What if customers ask to see the testimonial before it goes live?
This is a reasonable request and you should honor it. It also increases trust and produces better testimonials, because customers are more willing to be candid when they know they have approval rights.
How do I handle a negative or mixed testimonial?
Do not publish it without the customer's agreement. If it is constructively critical, consider using it internally to improve. If the customer is willing, you might follow up to understand the issue, resolve it, and then ask again — sometimes a resolved complaint produces the most genuine positive testimonial.
Summary: Building a Testimonial Collection System That Works
Collecting testimonials is not about finding a magic template. It is about building a repeatable process that reaches customers at the right moment, makes the ask simple, and routes responses into a system where they can be used.
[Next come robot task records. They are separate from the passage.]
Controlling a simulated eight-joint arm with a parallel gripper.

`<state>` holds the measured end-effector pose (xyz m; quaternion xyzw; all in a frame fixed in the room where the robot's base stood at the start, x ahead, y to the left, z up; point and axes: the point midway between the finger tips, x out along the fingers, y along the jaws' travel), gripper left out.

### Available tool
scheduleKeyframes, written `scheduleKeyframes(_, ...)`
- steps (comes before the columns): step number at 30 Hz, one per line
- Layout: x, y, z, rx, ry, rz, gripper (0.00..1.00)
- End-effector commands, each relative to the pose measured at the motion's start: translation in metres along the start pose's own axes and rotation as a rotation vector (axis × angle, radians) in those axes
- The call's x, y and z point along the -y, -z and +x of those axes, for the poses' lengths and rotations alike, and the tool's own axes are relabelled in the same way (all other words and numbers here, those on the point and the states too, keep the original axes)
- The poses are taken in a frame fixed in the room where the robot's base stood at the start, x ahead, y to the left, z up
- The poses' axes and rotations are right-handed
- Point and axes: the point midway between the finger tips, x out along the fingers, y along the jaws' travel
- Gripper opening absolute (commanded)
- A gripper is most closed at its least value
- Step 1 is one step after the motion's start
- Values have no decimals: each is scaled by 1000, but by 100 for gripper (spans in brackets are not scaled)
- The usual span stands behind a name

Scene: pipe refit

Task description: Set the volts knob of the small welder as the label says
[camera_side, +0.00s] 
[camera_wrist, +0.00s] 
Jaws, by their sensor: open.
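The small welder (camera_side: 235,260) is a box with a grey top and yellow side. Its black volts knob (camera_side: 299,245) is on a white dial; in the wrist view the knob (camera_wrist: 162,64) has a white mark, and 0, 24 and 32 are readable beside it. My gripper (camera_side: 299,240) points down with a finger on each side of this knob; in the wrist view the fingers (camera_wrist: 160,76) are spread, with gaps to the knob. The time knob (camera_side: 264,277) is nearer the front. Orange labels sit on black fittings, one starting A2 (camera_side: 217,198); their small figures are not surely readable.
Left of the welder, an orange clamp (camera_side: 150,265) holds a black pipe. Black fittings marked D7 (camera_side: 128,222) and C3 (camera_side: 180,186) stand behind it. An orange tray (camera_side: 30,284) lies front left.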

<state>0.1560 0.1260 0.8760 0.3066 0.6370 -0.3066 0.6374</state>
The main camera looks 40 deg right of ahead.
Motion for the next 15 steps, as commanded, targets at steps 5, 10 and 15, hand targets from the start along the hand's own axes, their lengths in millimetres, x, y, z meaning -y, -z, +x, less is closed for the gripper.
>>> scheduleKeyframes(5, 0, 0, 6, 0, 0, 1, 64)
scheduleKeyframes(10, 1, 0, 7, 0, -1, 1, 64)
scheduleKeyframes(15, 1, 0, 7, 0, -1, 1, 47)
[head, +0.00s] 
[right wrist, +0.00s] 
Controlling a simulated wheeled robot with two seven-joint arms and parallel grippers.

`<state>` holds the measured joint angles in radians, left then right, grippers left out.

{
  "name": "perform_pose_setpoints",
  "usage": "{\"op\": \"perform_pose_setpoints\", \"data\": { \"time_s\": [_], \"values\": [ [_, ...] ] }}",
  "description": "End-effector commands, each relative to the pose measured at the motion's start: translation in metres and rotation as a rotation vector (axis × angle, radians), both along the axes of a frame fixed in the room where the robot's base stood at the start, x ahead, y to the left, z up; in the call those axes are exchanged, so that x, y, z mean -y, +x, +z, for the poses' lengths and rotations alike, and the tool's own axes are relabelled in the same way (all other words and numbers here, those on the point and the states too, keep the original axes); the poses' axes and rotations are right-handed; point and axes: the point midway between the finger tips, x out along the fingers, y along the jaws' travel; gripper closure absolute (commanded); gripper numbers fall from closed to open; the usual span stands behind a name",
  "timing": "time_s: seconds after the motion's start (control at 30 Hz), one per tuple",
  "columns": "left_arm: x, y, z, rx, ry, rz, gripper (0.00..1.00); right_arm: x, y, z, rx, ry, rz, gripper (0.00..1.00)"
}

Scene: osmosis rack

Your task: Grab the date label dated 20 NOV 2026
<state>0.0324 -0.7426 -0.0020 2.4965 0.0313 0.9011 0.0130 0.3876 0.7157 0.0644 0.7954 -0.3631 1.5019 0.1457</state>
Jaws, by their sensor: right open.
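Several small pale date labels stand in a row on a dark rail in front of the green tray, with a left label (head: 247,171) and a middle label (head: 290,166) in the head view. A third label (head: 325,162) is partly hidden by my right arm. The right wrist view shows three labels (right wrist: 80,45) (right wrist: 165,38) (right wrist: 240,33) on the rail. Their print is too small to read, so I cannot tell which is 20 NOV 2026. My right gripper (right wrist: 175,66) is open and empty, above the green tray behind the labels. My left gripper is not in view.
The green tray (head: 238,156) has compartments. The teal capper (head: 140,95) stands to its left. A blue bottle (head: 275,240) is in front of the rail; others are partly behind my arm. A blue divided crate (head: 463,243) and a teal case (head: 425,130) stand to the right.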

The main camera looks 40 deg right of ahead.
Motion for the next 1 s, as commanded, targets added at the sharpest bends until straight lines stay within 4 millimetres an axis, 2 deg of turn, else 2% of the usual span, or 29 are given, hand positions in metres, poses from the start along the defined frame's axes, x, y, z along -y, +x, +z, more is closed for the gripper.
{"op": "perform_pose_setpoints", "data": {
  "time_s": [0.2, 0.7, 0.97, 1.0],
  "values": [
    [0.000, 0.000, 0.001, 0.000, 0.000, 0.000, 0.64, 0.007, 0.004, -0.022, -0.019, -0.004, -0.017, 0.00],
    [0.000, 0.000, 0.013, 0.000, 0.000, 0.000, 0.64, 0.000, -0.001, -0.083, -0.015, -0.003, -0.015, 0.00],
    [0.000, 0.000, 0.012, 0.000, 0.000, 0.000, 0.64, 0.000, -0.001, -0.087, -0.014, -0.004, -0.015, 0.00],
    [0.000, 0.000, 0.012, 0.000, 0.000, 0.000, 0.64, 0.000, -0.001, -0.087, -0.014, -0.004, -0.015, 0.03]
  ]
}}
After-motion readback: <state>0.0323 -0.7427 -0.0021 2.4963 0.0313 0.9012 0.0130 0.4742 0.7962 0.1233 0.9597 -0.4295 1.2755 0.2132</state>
The most effective businesses do this:
- Map their customer journey and identify the peak satisfaction moment
- Set up automated triggers that fire at that moment
- Send short, personalized, question-based requests from a real person
- Follow up once, 5 to 7 days later, if there is no response
- Store and manage testimonials in a central place (whether that is a spreadsheet, a CRM, or a dedicated tool like Koe)
- Display testimonials strategically across their site and marketing materials
Start with one method — email follow-up is the easiest entry point — and add complexity as your process matures. Testimonials compound: the more you collect, the easier it becomes to generate more, because you can show prospective customers what their peers have said.
For context on how testimonials fit into the broader picture of building credibility, see our article on social proof marketing — including examples of how high-converting businesses use multiple proof formats together.
Your satisfied customers have the stories you need. The only thing standing between you and a strong testimonial library is asking.